Eine Notenbankbilanz sieht nicht anders aus als die Bilanz einer Geschäftsbank: sie hat Aktiva (Vermögenswerte) auf der linken Seite der Bilanz und auf der rechten Seite Passiva (Schulden) und Eigenkapital. Eine Notenbank (sei es die EZB, die Fed oder die Schweizer Nationalbank) funktioniert jedoch vollkommen anders als eine Geschäftsbank. Wenn eine Geschäftsbank ihre Refinanzierung verliert, weil ihre „Schuldner“ (Sparer, Anleger, inter-bank Gläubiger, etc.) massiv ihr Geld abziehen, dann wird die Geschäftsbank illiquide. Wenn ihr Eigenkapital negativ wird, muss sie Konkurs anmelden. Eine Notenbank hingegen kann (in ihrer Landeswährung) weder illiquide werden noch in Konkurs gehen.
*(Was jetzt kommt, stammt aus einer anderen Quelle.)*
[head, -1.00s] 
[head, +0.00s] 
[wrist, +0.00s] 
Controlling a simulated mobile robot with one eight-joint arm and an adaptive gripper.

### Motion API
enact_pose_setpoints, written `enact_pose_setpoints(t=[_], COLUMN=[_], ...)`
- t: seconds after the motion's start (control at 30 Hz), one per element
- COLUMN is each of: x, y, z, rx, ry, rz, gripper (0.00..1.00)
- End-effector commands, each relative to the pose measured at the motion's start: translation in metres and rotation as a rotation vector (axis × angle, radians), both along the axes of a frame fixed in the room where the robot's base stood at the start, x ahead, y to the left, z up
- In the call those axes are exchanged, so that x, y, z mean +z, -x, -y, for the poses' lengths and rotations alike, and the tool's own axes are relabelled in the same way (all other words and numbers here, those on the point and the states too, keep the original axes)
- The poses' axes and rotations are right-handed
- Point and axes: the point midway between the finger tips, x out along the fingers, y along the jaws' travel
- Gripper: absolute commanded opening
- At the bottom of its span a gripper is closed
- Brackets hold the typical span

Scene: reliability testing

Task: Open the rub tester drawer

Und daraus entsteht die Herrschaft der Notenbanken. Zu den Passiven einer Notenbank gehören Banknoten im Umlauf und Giroeinlagen von Banken. Buchhalterisch sind das „Schulden“, es sind jedoch Schulden, die nur mit neuen Schulden eingelöst werden können. Ein Privater, der zur Notenbank geht, weil er beispielsweise seine 100 Euro zurückhaben will, verlangt von der Notenbank, dass sie ihre „Schulden“ ihm gegenüber tilgt. Als Schuldentilgung bekommt der Private jedoch wieder — 100 Euro. Wenn Bank A eine Mrd.EUR von der EZB abzieht und sie auf ihr Konto bei Bank B überweist, dann wurden die EZB-Schulden gegenüber Bank A getilgt. Alles, was jedoch die EZB macht, ist, dass sie das Guthabenkonto, das Bank A bei ihr unterhält, belastet und das Guthabenkonto, das Bank B bei ihr unterhält, erkennt. Alle Geschäftsbanken sind „gefangene“ Kunden der Notenbank. Zahlungsausgänge bedeuten für die Notenbank lediglich eine Umbuchung auf Konten, die bei ihr unterhalten werden. Ebenso kann die Notenbank unbegrenzt Landeswährung in den Markt „pumpen“: sie bucht beispielsweise auf ihrer Aktivseite „Kredite an Banken“ und auf ihrer Passivseite „Giroguthaben von Banken“. Kurz: eine Notenbank kann in ihrer Landeswährung nie illiquide werden, weil sie jedes Geld, das sie braucht, selbst schöpfen kann (und natürlich auch, weil sie das Monopol über ihre Landeswährung hat). Notenbanken unterliegen nicht dem Aktienrecht, sondern einem eigenen Notenbankgesetz. Eine Aktiengesellschaft muss bei negativem Eigenkapital Konkurs anmelden. Ein Notenbankgesetz verlangt weder ein positives Eigenkapital noch eine Nachschusspflicht seitens der Eigentümer. Notenbanken sind auch mit negativem Eigenkapital voll funktionsfähig in ihrer Landeswährung, weil sie nicht illiquide werden können.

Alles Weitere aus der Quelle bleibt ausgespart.